Hüseyin Taşkın: Hayır diyebiliyorum. Benimle örtüşmeyen görüntülere, konulara, ışıklara vs hayır diyebiliyorum. Bu da fotoğraflarımın belirli bir kıvamda kalmasını sağlıyor. 

Hüseyin Taşkın 

Fujiwalk :Fotoğrafçılığınız üzerinden değerlendirirsek yaptığınız işin başarılı mı yoksa başarısız mı olduğu konusunda kendinizi nasıl eleştiriyorsunuz?

Hüseyin Taşkın: Daha iyisini yapabileceğimi bildiğim için eksiklerimi fark ediyorum. Bu da yarınlar için motivasyon kaynağım oluyor. 

Fujiwalk :Fotoğraf çekmiyor olsaydınız şu an ne yapıyor olurdunuz açıklayabilir misin?

Hüseyin Taşkın: Muhtemelen doğa aktivitelerinde yer alırdım. Günlerce doğada kalacağım bir uğraş olurdu.

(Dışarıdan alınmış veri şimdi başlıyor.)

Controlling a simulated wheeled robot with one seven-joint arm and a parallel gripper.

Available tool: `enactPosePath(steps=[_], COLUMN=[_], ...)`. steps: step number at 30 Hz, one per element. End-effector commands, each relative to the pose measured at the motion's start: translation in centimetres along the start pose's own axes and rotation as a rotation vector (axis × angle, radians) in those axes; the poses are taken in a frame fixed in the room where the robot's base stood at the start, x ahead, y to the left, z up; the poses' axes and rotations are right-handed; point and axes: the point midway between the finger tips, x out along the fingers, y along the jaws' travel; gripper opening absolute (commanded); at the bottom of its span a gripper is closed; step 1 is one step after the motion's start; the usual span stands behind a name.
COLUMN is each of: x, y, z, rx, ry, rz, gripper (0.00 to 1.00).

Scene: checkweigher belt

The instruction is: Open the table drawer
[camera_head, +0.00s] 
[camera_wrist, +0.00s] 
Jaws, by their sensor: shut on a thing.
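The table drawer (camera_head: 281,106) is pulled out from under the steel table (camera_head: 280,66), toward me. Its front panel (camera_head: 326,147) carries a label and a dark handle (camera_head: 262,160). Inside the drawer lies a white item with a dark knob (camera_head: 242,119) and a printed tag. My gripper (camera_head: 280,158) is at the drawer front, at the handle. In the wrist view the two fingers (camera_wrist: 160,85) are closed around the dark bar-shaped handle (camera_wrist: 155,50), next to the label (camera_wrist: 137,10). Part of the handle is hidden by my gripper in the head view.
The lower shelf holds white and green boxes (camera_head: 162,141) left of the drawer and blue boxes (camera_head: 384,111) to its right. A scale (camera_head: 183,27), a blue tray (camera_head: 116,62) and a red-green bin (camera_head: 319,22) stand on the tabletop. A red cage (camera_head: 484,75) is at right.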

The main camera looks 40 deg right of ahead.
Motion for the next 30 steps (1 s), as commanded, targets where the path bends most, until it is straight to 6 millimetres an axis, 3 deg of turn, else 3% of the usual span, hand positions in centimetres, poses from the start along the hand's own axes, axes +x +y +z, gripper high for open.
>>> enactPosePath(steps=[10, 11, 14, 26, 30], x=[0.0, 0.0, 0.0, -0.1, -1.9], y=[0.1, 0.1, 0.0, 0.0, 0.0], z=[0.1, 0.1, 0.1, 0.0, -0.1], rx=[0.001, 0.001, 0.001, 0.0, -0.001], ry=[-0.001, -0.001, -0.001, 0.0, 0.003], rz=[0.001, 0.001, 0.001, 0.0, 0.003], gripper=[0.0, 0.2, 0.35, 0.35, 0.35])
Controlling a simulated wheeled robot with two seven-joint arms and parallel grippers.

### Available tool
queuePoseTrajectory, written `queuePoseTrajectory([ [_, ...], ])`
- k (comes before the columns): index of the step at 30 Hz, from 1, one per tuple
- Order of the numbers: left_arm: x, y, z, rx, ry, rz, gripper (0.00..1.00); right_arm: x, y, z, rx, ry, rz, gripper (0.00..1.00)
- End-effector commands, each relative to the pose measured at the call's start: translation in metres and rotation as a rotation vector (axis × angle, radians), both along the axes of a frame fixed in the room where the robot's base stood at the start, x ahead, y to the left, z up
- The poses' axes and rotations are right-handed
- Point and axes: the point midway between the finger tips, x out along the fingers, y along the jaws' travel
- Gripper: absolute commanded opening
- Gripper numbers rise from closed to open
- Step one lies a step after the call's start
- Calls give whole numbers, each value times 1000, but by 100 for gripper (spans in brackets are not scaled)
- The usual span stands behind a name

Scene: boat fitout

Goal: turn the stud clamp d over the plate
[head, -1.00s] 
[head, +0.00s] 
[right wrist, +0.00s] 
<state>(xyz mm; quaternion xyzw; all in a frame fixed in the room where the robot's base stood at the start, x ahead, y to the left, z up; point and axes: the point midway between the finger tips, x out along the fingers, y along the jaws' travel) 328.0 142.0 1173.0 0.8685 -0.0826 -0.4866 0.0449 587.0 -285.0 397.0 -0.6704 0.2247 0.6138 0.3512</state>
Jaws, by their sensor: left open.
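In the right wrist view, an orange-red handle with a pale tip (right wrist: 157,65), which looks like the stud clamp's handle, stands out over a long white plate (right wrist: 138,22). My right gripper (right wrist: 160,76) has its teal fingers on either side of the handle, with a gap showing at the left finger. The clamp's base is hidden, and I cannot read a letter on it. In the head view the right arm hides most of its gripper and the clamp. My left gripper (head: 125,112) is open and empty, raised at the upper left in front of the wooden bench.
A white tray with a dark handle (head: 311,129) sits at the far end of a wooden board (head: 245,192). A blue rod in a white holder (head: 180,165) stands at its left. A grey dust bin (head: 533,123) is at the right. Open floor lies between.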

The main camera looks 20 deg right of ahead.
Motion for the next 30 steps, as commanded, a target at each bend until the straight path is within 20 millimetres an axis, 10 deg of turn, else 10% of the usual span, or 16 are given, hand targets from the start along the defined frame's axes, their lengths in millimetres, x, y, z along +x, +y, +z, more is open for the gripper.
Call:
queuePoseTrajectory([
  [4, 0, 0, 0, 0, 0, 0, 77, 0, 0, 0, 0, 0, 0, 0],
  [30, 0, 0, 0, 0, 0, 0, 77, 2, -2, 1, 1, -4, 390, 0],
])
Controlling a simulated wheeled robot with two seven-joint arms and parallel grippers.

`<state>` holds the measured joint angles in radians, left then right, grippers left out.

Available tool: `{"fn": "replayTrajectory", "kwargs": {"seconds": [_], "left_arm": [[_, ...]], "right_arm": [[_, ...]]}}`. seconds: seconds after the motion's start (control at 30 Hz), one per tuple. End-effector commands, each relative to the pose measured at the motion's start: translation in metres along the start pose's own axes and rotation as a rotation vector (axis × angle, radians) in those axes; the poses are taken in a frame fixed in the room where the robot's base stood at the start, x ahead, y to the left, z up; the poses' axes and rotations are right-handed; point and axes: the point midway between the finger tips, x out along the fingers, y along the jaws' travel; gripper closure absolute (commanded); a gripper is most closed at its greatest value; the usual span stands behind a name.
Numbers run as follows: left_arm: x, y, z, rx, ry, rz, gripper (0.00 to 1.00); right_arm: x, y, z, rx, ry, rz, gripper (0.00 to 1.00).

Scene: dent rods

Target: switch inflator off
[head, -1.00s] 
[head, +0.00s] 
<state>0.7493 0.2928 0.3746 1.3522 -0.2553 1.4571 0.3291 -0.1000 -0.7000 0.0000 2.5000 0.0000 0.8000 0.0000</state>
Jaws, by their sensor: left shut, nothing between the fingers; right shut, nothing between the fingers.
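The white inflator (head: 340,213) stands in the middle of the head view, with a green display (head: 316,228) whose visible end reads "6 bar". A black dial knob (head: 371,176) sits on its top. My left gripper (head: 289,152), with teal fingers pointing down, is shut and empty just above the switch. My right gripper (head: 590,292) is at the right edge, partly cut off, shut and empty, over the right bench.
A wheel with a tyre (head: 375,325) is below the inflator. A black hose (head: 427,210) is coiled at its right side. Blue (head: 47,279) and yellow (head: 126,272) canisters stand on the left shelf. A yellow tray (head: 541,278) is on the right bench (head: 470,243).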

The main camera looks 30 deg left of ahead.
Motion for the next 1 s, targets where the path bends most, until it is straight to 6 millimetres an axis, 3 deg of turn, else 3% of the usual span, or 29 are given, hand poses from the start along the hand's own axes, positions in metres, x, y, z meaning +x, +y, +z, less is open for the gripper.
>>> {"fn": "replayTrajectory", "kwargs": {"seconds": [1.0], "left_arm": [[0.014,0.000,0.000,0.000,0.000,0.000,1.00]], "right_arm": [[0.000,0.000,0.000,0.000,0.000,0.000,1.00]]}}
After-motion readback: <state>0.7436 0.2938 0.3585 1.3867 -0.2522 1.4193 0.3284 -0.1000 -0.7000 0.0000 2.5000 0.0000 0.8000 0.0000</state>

Fujiwalk :Fotoğraflarınızı sergiliyor musunuz? Paylaşıyor musunuz? Çalışmalarınızı nereden takip edebiliriz?

Hüseyin Taşkın: Fotoğraflarımı instagram adresinden paylaşıyorum.

i̇nstagram.com/huseyintaskin

Fujiwalk :En iyi fotoğrafçılık öneriniz nedir?

Hüseyin Taşkın: Fotoğraflarınızı alkışlara, puanlara ve beğenilere göre tasarlamayın.

Fujiwalk :Son olarak söylemek istediğiniz bir şey var mı?

Hüseyin Taşkın: Güzel sohbet için teşekkür ederim. Fujiwalk’un fotoğrafla ilgilenen insanlar için iyi bir enerji yaratacağına inanıyorum.